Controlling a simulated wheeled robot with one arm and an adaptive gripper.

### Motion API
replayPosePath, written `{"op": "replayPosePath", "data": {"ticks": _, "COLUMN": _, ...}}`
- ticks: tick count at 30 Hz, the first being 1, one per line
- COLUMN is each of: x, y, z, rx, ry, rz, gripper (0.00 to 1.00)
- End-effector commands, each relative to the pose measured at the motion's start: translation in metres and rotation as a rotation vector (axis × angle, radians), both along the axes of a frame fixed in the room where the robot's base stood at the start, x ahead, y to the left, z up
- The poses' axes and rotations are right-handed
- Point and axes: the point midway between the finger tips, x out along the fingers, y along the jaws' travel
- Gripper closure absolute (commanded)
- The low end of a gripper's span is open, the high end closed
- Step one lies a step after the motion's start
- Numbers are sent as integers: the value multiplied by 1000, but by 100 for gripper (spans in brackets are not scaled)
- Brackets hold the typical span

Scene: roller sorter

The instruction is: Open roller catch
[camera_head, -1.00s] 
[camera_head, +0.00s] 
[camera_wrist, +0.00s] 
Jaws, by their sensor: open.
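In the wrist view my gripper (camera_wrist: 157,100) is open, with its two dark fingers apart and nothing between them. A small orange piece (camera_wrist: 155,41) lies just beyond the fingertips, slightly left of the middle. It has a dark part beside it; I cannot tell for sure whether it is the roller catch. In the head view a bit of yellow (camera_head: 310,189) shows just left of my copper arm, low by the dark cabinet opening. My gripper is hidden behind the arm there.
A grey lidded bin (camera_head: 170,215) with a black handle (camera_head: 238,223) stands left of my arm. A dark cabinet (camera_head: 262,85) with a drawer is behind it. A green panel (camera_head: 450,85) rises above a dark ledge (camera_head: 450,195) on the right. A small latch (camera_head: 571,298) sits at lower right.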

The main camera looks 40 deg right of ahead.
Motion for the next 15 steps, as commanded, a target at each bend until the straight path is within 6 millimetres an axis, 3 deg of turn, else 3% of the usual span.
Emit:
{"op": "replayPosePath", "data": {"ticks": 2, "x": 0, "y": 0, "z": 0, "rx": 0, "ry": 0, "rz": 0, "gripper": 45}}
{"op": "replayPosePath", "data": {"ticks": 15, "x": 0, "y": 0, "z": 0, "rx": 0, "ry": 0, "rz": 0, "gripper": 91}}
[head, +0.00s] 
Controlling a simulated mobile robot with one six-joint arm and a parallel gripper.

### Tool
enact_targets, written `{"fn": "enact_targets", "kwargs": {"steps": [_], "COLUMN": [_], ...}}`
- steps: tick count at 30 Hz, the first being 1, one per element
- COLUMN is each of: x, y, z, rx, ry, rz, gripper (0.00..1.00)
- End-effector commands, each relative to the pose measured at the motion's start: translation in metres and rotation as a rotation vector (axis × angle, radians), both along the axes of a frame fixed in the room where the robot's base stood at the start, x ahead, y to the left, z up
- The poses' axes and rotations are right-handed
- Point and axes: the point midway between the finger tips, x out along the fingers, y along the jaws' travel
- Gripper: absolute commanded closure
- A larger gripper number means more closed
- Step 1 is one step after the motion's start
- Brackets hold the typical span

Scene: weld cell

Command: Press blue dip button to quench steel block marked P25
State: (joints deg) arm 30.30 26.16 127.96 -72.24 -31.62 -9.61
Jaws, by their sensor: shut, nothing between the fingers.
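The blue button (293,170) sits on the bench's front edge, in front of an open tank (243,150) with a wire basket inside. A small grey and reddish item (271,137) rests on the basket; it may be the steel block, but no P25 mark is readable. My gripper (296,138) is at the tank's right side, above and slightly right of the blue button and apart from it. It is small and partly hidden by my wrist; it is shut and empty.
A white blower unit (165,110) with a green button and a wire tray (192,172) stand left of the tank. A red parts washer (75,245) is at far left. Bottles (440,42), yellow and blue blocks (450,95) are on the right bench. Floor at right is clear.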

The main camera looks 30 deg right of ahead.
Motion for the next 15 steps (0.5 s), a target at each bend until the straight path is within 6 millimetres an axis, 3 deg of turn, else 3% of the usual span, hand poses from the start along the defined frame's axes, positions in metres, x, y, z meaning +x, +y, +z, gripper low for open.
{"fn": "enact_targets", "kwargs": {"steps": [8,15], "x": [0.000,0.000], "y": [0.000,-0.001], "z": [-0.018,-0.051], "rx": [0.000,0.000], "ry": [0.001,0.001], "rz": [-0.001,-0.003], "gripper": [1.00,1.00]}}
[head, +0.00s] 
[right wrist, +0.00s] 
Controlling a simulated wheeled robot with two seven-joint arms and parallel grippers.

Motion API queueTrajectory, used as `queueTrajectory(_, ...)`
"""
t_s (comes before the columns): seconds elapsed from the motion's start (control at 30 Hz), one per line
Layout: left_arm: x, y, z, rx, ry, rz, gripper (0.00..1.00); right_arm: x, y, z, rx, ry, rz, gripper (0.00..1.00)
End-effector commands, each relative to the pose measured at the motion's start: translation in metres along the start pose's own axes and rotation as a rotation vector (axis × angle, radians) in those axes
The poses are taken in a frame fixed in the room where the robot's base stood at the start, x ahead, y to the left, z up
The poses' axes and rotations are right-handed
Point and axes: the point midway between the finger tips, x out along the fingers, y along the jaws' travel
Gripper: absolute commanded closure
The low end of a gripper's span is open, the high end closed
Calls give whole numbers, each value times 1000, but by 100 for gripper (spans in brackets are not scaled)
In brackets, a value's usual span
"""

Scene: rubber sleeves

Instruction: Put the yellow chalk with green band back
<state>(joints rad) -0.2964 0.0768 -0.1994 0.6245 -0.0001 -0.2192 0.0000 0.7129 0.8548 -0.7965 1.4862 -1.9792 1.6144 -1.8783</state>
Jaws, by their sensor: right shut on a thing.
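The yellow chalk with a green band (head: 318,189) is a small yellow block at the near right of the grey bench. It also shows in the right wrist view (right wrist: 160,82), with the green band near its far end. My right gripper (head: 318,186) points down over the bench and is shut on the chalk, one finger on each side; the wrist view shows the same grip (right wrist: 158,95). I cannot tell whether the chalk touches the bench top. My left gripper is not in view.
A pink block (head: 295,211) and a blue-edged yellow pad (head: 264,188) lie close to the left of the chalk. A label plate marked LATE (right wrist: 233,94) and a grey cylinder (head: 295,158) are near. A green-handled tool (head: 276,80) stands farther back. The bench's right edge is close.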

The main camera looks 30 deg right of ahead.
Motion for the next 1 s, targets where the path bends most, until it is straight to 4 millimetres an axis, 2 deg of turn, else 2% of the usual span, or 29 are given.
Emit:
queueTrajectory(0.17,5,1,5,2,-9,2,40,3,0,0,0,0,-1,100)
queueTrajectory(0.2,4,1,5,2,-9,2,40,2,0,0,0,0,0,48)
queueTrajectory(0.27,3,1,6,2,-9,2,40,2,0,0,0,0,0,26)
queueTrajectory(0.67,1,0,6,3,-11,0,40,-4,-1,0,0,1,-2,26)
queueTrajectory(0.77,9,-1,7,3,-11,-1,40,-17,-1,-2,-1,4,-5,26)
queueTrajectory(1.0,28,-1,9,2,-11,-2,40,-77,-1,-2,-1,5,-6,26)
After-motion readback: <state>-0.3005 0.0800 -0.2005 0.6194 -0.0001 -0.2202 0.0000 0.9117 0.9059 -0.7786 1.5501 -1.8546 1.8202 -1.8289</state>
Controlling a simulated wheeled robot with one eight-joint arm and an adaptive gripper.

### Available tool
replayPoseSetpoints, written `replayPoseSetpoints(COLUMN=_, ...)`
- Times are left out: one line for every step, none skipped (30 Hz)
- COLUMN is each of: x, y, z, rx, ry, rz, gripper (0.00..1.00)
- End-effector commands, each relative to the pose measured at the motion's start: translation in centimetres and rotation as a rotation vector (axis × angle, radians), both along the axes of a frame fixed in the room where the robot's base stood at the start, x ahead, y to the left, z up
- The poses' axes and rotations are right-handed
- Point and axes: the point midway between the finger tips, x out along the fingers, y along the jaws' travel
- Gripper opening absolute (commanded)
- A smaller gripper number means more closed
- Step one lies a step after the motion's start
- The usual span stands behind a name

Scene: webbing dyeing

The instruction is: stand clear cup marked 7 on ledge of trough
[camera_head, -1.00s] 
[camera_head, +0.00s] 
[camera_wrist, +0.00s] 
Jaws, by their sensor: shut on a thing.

◆ **TASK STATEMENT**
From the material, report only how many lines include the word "commanded".

◆ **ANSWER**
5